[START OF Supplied material]

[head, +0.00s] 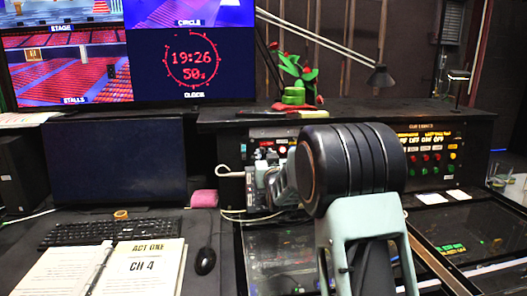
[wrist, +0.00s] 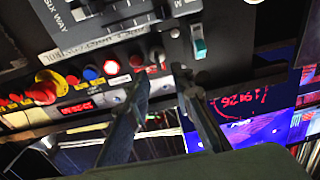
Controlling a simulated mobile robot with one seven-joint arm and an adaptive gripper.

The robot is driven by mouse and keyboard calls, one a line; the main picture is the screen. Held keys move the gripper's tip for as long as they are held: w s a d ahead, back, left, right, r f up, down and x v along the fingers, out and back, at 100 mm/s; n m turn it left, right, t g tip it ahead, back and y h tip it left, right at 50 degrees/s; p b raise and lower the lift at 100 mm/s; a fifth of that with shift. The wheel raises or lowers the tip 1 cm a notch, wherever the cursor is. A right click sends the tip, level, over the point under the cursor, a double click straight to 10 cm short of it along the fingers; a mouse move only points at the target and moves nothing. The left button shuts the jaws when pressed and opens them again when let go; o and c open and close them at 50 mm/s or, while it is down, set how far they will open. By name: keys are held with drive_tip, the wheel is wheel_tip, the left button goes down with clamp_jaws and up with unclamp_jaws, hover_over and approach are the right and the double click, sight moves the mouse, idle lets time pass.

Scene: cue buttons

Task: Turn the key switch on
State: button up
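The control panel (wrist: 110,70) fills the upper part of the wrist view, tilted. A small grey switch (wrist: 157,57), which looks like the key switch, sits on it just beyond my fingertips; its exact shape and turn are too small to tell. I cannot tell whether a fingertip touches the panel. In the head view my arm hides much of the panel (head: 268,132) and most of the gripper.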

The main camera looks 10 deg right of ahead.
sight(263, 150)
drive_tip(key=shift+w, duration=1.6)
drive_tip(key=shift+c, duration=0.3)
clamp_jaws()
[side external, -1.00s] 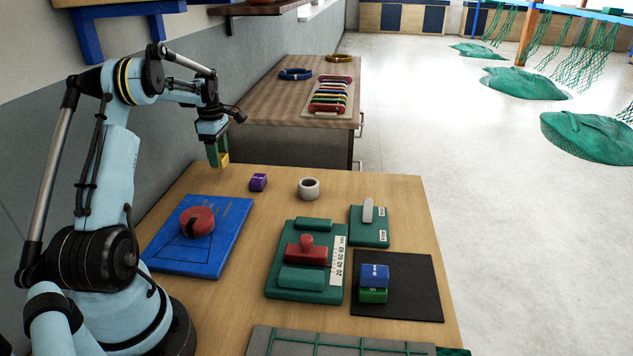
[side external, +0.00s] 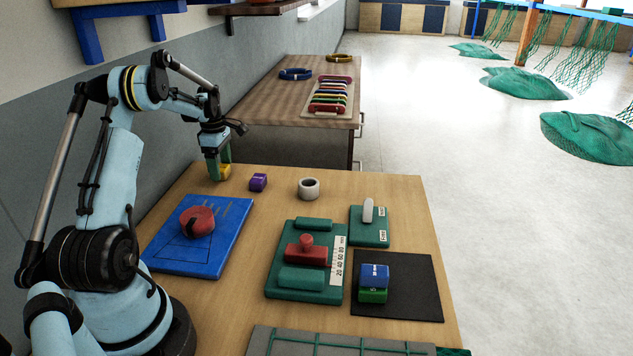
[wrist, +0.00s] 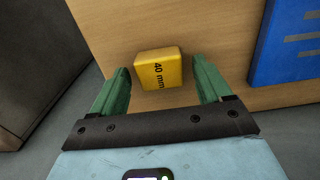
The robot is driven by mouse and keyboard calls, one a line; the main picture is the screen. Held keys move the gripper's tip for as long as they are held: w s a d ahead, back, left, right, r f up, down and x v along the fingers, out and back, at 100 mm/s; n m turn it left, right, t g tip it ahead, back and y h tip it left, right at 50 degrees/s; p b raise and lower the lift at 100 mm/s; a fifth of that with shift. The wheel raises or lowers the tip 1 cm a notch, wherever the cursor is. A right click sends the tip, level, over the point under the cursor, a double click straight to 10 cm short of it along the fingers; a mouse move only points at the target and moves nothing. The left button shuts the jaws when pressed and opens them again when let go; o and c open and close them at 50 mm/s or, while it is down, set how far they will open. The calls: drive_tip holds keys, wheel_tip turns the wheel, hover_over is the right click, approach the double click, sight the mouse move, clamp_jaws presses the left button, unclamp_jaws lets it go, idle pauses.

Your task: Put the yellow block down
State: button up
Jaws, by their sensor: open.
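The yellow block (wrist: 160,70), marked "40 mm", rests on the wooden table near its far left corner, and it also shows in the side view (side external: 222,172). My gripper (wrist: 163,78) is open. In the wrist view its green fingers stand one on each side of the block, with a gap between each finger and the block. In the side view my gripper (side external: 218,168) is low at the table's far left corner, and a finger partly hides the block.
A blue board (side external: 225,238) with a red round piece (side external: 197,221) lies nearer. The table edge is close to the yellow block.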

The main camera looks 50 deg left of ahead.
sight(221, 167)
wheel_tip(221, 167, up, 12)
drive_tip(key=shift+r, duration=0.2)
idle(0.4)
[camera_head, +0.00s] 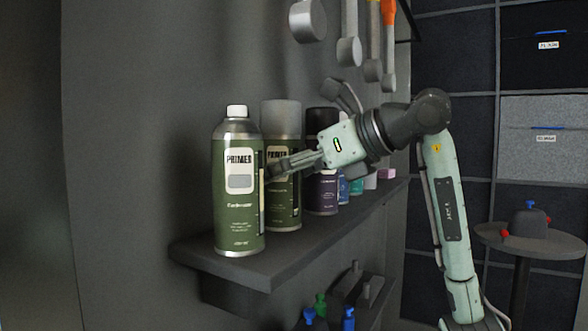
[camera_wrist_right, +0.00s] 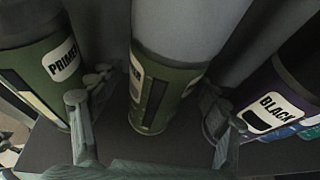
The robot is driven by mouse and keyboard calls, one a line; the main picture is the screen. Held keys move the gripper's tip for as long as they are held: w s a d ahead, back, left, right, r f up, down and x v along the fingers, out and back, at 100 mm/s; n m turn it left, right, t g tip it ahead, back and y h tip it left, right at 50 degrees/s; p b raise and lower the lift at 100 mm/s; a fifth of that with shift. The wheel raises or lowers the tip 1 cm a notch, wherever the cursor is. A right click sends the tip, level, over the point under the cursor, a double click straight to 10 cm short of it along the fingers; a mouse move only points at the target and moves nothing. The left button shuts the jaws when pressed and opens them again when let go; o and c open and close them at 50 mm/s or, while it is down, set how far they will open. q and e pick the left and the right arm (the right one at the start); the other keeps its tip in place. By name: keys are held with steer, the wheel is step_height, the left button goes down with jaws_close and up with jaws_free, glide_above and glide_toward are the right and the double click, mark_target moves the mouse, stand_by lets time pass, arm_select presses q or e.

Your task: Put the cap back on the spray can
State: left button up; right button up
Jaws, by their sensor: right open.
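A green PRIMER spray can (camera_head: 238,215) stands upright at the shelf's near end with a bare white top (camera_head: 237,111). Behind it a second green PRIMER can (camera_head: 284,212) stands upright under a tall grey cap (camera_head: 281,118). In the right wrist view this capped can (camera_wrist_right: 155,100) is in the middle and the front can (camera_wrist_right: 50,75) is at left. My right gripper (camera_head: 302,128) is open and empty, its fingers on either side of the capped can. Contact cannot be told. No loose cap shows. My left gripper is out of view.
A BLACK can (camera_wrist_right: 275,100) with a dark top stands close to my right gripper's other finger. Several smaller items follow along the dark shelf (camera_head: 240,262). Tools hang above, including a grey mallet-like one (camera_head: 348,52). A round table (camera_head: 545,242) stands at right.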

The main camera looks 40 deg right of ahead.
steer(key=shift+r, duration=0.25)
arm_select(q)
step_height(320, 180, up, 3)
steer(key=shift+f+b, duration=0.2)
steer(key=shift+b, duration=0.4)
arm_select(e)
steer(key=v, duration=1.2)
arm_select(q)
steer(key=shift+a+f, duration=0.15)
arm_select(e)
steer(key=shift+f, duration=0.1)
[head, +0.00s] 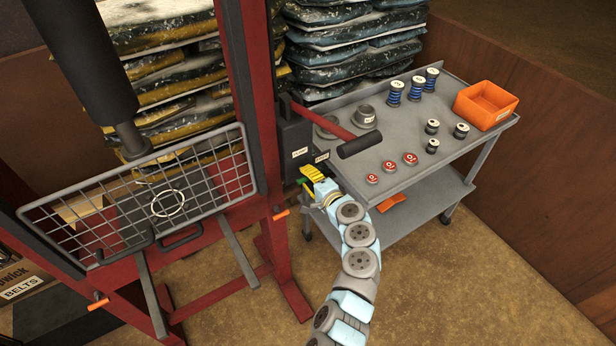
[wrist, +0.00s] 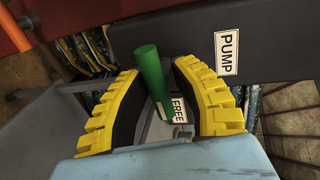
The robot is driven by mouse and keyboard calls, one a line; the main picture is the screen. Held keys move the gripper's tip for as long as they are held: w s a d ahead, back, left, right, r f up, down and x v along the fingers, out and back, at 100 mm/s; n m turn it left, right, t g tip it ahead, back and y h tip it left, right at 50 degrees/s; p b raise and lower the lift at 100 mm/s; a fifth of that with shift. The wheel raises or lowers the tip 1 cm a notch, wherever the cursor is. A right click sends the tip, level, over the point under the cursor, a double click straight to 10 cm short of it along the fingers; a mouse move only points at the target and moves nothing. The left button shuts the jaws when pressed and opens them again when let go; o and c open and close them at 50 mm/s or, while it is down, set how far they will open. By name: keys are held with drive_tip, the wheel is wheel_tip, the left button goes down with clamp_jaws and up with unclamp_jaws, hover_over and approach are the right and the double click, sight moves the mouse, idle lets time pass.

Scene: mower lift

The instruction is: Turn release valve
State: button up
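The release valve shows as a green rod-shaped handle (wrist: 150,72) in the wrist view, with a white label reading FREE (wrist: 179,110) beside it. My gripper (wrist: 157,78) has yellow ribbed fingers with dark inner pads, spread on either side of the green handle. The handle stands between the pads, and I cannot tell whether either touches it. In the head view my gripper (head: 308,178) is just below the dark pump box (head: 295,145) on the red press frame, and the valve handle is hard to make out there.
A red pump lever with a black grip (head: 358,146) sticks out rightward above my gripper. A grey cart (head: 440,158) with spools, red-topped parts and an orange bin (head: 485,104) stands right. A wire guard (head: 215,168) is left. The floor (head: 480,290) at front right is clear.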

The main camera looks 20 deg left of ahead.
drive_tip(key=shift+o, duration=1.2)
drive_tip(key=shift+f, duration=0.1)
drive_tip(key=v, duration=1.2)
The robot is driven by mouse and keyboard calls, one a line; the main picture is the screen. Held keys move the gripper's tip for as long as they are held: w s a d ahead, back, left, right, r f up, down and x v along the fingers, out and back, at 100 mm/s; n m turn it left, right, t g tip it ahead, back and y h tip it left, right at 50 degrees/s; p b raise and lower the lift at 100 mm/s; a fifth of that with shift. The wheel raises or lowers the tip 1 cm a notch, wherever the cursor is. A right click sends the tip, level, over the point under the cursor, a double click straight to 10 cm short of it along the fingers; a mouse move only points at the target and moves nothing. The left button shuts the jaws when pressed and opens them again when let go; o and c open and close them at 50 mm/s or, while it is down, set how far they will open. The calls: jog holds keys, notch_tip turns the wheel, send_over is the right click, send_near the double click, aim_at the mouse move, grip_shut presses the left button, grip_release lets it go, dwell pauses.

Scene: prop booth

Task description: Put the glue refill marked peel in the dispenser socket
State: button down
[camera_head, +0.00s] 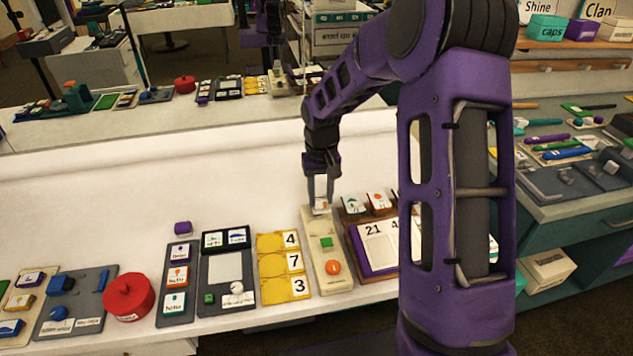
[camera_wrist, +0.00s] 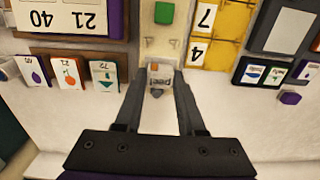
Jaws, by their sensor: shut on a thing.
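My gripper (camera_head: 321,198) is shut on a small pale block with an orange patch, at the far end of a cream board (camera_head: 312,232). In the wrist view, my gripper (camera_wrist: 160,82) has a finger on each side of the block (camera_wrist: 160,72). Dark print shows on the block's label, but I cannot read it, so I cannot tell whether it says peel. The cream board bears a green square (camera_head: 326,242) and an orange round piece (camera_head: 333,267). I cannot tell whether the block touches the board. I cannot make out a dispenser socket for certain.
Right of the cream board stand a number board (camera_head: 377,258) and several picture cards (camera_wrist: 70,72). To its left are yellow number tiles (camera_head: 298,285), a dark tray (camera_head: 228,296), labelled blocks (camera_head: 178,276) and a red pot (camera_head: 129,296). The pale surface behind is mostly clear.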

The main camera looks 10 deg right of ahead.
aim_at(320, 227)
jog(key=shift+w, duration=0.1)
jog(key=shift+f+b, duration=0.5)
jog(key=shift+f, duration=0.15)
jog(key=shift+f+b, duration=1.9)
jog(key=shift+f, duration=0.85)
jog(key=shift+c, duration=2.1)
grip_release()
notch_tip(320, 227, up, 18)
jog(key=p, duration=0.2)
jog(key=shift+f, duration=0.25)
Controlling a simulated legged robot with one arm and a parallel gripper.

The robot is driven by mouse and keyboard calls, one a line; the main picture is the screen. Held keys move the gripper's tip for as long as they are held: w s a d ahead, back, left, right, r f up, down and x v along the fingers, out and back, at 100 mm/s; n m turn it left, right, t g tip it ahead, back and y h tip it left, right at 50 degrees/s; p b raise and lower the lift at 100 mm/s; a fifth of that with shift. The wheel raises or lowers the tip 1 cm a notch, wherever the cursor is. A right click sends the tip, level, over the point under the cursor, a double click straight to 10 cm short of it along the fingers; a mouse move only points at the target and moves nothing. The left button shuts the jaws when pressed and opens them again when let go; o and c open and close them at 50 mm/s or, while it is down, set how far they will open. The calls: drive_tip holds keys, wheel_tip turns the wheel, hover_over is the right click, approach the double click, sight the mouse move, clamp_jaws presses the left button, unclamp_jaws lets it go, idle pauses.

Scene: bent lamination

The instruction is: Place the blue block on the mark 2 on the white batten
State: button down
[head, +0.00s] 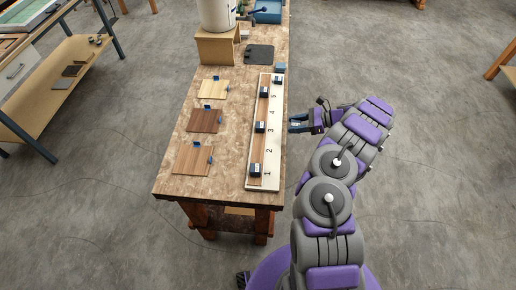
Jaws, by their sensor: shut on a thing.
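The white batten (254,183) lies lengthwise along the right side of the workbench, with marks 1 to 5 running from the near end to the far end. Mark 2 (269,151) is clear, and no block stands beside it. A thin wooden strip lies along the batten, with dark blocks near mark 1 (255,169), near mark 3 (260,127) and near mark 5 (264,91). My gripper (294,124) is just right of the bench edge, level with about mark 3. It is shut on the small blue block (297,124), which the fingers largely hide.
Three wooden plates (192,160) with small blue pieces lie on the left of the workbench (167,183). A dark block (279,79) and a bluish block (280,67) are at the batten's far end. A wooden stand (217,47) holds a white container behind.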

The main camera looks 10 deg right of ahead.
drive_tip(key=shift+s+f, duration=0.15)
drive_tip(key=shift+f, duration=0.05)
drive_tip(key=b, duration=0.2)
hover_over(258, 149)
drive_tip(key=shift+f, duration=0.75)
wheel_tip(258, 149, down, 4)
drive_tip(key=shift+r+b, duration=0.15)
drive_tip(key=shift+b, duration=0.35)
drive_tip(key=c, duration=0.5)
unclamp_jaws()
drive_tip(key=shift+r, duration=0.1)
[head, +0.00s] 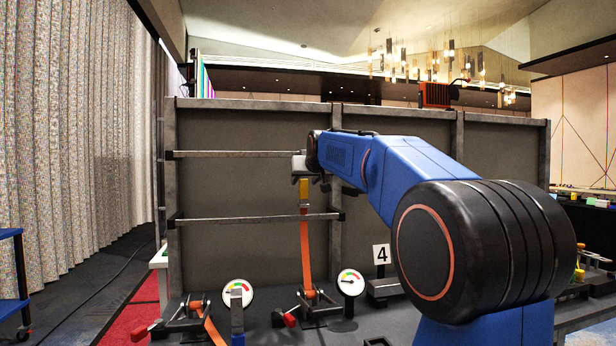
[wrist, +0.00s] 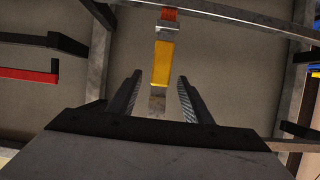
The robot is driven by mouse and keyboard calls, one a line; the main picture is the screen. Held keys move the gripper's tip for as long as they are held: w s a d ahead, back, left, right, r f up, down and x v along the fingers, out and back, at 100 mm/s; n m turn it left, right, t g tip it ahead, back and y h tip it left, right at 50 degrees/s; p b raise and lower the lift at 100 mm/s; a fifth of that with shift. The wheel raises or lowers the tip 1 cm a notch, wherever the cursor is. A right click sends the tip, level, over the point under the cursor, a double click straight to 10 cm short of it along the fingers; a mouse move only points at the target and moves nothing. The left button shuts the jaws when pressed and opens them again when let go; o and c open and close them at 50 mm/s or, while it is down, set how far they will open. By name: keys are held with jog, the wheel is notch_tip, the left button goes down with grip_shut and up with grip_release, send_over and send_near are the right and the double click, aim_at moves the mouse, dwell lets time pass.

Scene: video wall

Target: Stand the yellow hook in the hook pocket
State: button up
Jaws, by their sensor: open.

[END OF Supplied material]

**Directive:**
Return each full line of the entries that contains the word "Scene".

**Task answer:**
Scene: cue buttons
Scene: mower lift
Scene: prop booth
Scene: bent lamination
Scene: video wall

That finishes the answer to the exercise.